The defendant’s behavior here is analogous to the fake online profiles that teens set up for school officials. I blogged in more detail about that phenomenon last year. In connection with the DC v. RR case, I also blogged on the problems of kids saying hyperbolicly outrageous things online that aren’t amenable to punishment under traditional defamation or bullying laws. All of these examples remind us that kids are going to push limits with electronic tools just like they do offline. We need to find safer ways to let kids be kids online without ruining their lives.
Part #3: The court stretched the identity theft statute too far. As Venkat recaps, the court confronted several statutory ambiguities without any good common law precedent.
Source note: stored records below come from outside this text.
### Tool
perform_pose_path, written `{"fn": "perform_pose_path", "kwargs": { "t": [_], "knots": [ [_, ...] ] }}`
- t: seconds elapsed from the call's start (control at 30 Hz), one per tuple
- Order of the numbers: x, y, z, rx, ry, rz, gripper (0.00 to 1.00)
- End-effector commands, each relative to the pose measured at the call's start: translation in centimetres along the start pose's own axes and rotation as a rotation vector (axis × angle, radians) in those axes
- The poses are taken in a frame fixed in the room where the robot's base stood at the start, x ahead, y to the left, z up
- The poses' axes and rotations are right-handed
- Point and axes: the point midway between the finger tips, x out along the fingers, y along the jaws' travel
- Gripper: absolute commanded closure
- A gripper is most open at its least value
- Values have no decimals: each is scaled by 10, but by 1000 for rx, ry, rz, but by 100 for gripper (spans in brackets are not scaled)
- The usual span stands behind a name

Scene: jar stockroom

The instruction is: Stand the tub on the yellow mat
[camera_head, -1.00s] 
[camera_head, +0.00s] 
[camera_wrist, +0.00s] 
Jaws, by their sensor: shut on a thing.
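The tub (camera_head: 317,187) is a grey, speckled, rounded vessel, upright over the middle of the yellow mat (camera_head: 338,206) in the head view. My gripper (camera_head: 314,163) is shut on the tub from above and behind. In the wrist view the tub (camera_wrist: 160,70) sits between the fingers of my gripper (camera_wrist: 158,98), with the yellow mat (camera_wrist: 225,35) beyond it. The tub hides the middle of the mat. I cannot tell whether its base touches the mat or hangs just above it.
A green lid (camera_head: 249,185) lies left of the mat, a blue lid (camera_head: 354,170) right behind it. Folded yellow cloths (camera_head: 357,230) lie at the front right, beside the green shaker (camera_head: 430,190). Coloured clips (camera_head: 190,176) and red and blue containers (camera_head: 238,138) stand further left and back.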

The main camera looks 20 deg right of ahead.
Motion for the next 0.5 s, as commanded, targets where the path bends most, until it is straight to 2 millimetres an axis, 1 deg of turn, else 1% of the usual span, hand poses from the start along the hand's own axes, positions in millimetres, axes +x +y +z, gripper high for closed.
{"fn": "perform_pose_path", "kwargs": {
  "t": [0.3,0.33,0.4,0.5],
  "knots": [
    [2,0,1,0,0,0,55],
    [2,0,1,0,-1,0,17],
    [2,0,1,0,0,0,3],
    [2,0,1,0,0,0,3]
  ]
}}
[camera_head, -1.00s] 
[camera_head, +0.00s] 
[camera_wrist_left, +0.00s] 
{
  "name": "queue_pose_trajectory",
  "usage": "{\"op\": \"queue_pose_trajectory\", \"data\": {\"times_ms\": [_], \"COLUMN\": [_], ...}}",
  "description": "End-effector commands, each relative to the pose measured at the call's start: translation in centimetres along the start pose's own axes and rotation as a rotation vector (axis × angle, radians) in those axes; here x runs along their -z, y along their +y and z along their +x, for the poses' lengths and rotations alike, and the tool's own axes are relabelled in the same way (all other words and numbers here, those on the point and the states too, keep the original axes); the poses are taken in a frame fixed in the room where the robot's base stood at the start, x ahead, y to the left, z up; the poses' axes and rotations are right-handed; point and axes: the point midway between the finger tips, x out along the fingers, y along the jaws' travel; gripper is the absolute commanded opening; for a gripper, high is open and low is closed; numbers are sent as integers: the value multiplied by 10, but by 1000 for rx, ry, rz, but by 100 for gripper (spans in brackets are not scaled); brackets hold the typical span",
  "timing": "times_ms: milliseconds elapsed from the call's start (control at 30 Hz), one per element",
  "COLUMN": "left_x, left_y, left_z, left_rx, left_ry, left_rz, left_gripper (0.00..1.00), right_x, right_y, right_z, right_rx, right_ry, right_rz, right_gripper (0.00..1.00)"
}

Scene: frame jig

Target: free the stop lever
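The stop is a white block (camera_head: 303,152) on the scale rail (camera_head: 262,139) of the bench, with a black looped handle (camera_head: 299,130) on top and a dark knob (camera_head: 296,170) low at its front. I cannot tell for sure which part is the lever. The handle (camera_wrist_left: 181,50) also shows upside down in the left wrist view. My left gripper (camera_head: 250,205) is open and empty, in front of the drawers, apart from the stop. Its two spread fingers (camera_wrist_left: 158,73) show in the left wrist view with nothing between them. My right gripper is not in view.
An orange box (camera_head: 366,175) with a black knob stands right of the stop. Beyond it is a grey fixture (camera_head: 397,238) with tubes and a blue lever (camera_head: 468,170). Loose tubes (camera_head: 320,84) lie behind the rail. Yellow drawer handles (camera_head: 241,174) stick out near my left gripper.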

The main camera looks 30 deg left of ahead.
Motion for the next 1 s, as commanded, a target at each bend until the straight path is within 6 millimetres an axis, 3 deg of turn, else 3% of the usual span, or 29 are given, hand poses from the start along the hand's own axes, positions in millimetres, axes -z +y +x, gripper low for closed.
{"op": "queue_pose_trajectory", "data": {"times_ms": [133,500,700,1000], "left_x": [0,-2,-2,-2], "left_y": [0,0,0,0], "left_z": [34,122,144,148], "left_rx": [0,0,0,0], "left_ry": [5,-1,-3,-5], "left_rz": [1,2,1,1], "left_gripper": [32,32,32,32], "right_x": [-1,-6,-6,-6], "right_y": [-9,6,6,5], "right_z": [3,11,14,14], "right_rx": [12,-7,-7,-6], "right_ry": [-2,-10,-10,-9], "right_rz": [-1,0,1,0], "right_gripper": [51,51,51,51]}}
The court also didn’t acknowledge or consider any constitutional concerns with its ruling. Instead, the court reaches the counterintuitive and potentially troubling result that publishing fake content through someone else’s account steals their identity. Obviously that takes us a pretty far distance from a paradigmatic case of pretending to be someone for commercial benefit (i.e., what I typically think of as “theft”).
As Venkat indicates, the ruling reinforces why we should be nervous about California’s recent “e-personation” law, which is even more broadly written and applies even when there’s no password misuse. It also shows why expansive identity theft laws should be feared, not encouraged. For more on that point, see my post about Illinois’ identity theft law.
This ruling leaves open two obvious questions:
1) will it always be identity theft to use a third party password to publish fake content via someone else’s account?
2) will it be identity theft to access a third party or shared computer and publish fake content via someone else’s account? In that case, the password isn’t obtained at all. Given how many people always leave their computers logged-in to various services, I imagine this happens with some frequency.